(A run of records)
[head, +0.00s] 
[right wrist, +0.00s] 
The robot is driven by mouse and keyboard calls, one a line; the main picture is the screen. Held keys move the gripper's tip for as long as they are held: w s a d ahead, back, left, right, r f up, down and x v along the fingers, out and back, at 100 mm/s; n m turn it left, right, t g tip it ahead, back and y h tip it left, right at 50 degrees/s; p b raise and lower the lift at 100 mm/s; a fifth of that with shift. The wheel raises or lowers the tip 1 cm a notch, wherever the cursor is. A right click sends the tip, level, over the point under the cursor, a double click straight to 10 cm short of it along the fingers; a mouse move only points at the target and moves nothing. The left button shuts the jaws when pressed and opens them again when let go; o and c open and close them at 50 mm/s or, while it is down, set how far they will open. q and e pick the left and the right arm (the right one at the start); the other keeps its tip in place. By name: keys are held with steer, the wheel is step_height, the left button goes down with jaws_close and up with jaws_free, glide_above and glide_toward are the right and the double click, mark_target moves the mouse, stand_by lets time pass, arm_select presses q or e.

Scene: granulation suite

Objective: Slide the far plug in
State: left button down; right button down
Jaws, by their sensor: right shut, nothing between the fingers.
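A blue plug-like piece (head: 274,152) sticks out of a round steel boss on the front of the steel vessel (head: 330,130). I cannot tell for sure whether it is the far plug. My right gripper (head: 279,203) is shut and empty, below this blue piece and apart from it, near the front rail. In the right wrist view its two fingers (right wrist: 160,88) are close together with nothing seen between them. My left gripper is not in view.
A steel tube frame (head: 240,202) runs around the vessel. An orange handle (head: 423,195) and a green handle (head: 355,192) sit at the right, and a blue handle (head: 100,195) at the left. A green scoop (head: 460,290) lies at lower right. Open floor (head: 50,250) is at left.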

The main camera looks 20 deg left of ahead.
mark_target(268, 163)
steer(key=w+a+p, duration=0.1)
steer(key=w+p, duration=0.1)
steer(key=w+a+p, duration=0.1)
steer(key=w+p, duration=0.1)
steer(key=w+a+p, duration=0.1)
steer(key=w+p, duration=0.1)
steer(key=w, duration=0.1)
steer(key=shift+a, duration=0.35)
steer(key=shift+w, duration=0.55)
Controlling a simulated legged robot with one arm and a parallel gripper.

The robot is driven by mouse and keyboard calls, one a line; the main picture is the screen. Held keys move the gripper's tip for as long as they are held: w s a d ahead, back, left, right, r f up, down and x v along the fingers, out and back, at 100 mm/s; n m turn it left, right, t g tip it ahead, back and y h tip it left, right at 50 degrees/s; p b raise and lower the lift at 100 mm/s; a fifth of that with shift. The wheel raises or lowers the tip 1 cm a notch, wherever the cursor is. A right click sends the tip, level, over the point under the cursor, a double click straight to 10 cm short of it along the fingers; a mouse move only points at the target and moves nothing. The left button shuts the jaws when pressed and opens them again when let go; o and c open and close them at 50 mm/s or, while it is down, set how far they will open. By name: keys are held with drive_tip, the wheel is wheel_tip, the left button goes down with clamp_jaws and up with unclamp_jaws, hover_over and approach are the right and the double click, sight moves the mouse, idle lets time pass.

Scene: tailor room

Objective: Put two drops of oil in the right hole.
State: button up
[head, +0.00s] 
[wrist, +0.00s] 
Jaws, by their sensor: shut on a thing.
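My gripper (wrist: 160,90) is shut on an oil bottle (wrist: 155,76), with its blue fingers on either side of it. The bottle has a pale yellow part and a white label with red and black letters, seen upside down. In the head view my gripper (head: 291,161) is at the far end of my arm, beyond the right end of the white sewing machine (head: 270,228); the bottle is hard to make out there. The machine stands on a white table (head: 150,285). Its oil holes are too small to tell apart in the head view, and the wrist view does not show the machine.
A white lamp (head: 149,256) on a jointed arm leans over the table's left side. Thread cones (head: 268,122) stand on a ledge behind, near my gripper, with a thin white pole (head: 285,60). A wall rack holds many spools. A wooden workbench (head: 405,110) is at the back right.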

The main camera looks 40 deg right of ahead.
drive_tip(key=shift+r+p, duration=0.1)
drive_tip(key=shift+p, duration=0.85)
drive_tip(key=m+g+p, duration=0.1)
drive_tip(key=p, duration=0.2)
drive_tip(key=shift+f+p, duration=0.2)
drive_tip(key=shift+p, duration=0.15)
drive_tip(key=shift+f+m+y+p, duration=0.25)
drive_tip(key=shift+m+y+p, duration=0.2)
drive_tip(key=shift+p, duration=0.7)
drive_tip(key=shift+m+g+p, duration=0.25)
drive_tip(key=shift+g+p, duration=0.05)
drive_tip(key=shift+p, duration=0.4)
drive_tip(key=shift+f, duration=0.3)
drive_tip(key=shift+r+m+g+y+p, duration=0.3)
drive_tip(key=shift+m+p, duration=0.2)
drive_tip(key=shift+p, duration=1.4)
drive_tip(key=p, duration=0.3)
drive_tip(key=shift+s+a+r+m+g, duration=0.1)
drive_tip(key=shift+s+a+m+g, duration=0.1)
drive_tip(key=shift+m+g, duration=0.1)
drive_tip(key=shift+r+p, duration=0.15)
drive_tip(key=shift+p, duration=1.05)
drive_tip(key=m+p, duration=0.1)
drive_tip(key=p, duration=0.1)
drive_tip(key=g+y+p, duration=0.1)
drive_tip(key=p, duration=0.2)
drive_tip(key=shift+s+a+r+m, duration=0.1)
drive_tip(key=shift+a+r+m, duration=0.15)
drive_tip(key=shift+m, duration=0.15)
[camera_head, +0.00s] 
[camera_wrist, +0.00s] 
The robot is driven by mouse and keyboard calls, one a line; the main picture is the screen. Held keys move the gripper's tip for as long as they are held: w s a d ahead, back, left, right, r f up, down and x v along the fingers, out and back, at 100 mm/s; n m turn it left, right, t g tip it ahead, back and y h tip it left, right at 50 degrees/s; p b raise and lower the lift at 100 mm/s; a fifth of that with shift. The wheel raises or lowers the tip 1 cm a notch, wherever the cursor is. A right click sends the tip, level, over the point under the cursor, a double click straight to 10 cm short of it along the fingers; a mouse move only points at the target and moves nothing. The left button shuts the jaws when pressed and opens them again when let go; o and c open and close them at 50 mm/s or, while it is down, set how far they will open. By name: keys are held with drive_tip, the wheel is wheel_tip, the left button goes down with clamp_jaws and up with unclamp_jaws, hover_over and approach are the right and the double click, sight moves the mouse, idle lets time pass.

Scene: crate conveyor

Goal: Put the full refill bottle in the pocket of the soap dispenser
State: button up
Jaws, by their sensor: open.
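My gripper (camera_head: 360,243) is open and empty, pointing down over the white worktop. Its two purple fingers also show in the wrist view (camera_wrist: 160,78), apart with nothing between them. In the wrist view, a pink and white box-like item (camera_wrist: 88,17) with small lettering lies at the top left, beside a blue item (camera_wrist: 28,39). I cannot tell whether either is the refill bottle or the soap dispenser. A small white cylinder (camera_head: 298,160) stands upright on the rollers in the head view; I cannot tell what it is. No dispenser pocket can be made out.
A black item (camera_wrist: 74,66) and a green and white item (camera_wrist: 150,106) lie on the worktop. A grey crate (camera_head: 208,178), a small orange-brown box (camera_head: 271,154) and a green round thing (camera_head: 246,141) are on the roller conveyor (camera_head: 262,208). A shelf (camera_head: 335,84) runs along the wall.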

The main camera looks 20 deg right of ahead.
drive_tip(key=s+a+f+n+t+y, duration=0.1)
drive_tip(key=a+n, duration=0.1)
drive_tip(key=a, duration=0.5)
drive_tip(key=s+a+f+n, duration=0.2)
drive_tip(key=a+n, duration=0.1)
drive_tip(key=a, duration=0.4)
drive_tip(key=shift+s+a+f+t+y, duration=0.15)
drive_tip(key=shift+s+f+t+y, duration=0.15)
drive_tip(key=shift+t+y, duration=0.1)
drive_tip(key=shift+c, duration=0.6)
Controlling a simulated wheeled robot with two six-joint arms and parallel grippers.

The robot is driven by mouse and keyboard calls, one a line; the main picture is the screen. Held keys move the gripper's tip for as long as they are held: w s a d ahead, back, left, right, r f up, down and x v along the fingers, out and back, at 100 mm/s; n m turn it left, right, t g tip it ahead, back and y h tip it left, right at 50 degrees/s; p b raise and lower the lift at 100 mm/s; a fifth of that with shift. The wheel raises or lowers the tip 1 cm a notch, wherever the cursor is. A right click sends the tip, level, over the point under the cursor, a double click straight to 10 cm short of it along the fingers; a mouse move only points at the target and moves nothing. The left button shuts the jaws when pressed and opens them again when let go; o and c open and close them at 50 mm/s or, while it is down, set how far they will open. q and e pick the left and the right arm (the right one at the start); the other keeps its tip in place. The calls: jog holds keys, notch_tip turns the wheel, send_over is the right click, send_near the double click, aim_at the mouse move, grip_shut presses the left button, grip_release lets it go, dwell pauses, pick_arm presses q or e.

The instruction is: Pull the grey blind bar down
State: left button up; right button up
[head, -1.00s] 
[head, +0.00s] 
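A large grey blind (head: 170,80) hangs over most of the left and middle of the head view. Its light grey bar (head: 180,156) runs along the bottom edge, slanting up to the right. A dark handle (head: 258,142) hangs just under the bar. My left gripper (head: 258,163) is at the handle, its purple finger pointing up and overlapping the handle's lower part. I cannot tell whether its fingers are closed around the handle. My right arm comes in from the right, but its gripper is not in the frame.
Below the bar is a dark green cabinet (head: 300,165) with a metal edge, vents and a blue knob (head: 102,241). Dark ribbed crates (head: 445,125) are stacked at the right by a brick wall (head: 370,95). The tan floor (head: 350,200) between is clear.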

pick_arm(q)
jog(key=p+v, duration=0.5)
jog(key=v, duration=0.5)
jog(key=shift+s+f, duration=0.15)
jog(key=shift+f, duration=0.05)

Set problem: Check all the records above and select each line where the string "Controlling" is found.

Task response:
Controlling a simulated legged robot with one arm and a parallel gripper.
Controlling a simulated wheeled robot with two six-joint arms and parallel grippers.

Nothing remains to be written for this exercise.